I hooted over Joanna’s post last week. It made me remember a couple of earwigs of my own.
In the first, I overheard a memorable exchange. It came out of the blue, in truly exceptional circumstances. I’d use it in a book, if I could write one good enough.
In the other I was, as it were, earwigged. But I bet the earwiggers remember it. Both cheered me up enormously.
So I thought I would share.
Setting 1: the Exotic Holiday
Occasionally, I travel with a Birdwatcher. This is frequently rewarding, not least in restoring my writing energy . But best approached with caution.
Imagine a Birdwatcher says, “Come with me to the Caribbean, there’s lots to see.” That’s birds.
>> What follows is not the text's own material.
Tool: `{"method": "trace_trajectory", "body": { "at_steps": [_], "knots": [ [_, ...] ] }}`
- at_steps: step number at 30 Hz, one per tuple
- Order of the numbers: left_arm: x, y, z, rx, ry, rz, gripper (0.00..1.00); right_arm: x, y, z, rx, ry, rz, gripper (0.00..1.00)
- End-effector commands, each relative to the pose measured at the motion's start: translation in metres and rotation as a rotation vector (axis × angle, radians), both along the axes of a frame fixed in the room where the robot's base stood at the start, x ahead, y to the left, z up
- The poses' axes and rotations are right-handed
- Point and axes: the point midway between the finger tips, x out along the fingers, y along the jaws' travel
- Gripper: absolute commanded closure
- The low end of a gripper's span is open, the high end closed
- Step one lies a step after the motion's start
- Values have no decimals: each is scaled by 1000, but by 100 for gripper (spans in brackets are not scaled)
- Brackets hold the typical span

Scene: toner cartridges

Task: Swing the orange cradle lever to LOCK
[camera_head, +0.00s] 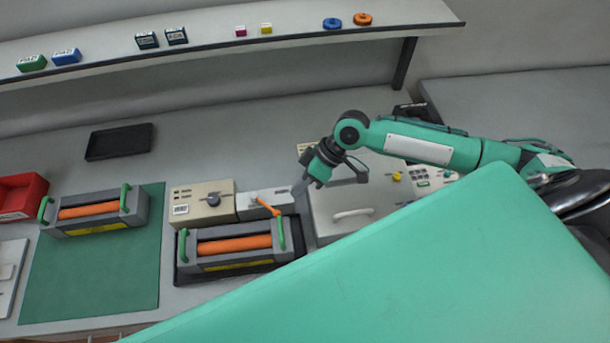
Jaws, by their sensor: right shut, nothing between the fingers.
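The orange lever (265,207) is on top of a pale grey block (282,198) behind the cradle. It slants from upper left down to a tip at the lower right. Any LOCK marking is too small to read. A grey toner cartridge with an orange roller (234,245) and green end handles sits in the dark cradle (184,277) in front of the block. My right gripper (301,189) is shut and empty, just right of the block and to the right of the lever; contact with the lever is not visible. My left gripper is not in view.
A beige box with a dark knob (212,200) adjoins the block on the left. A grey lidded unit with a white handle (352,215) stands to the right. A second cartridge (92,211) lies on the green mat (90,275). A large green part of me covers the lower right.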

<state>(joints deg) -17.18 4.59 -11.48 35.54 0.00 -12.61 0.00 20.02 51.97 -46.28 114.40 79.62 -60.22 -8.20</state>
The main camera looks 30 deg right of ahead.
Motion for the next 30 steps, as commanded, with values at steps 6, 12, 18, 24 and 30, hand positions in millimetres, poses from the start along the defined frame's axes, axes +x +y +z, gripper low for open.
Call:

Where do birds hang out? Rubbish dumps. Sewage plants. Very early in the morning. Think the Dawn Chorus.
So we were on a Caribbean island but this was not a Birdwatcher-planned holiday. We were staying on an old sugar plantation, playing croquet after lunch and drinking planter’s punch at the cocktail hour.
Fabulous birds popped in, going about their normal business. Bananquits (I’m not joking) stole our breakfast sugar. Humming birds, like flying jewels, buzzed about our walks. Fireflies danced after sundown. But…
Scene 1: The Rain Forest
There was a trip into the ancient rain forest which covered the centre of the island. We set off after breakfast and would return for tea. Very civilised.
Also informal. Maybe a little under-organised.
It was a party of, say, seven. Plus two cheerful local guides. They, like us, wore good solid boots, mosquito repellent and binoculars. The others didn’t.
One of the party had to be carried back. (Ankle injury. “No biggie,” said junior guide, the one with a Devon accent.) So they took up the tail end of the group and deputed The Birdwatcher to lead the way down.
Conflict 1: Rivalry
His nice wife brokered a peace — I suspect she told him the Birdwatcher’s binoculars had swung it. Well, that’s what I thought myself. We set off, the Birdwatcher leading.
The Natural Leader continued to grumble. And stride down the path, as if he were in a race and trying to overtake.
The terrain made the path zigzag. Sometimes members of the party were a lot closer to each other, as the hummingbird flies, than they quite realised. Behind us, the Natural Leader constantly urged his wife to hurry up
I’m sure that’s why I — though not the Birdwatcher, avian-focused — heard the wife’s patience finally snap.
“I’m sorry Sidney,” she said crisply. “I can’t help it. Some of us are Tarzans and some of us are Janes.”
It’s going to be hard to write a book as good as that!
Setting 2: the Backstory of Bond — James Bond
Senior cat is James Bond. He is v. handsome and strolls the street like Burlington Bertie, especially after the pubs close. (Don’t ask.) Everyone in the street knows James.
One neighbour, returning from a weekend’s shooting, rings my doorbell. Embarrassed, he introduces himself. He has brought me a brace of grouse. I am surprised, but charmed. Then he explains: “For James.” Because senior cat waltzed into their house and pinched one the weekend before.
I thank him prettily and ring my mum — what do I do with bird carcases? “Take them to the butcher,” says the fount of all wisdom with great firmness.
Scene 2: The London Underground, Morning Rush Hour
I fail to get on the first two trains. The third arrives, and the crowd tenses, like a herd ready to charge. I might not jump for this one, but then again, I might. I limber up a bit…
And someone taps me on the shoulder. I swing round, prepared to repel boarders, long lost schoolfriends and chuggers.
To come face to face with a complete stranger. “Excuse me,” she says in a soft American accent. “You don’t know me but…”
Conflict 2: Rivalry?
“You’re Sophie Weston, right? From Number 3?”
I can’t deny it.
She is clearly embarrassed. So I suppose I should have guessed…
She swallows and says bravely, “James has been sleeping with me.”
Except at our end, eerily still. The doors to the carriage that has stopped in front of my new neighbour and me are wide open. A few people get off.
Nobody gets on.
Indeed, the keenest commuters, who had pushed their way to the very front of the crowd, have now turned their backs on the train and are straining to hear my reply.
Me, sighing: “Don’t worry about it. If you leave your window open, he’ll be in like Flynn. Nearly gave Priscilla a heart attack when she moved into Number Twenty-something last year. He jumped on her in the dark.”
She, relieved: “Oh, that’s all right then.”
It was the start of a great friendship.
But I’ve often wondered how many of the earwiggers staggered off to their jobs that morning, utterly convinced that the world was now going to hell in a hand basket.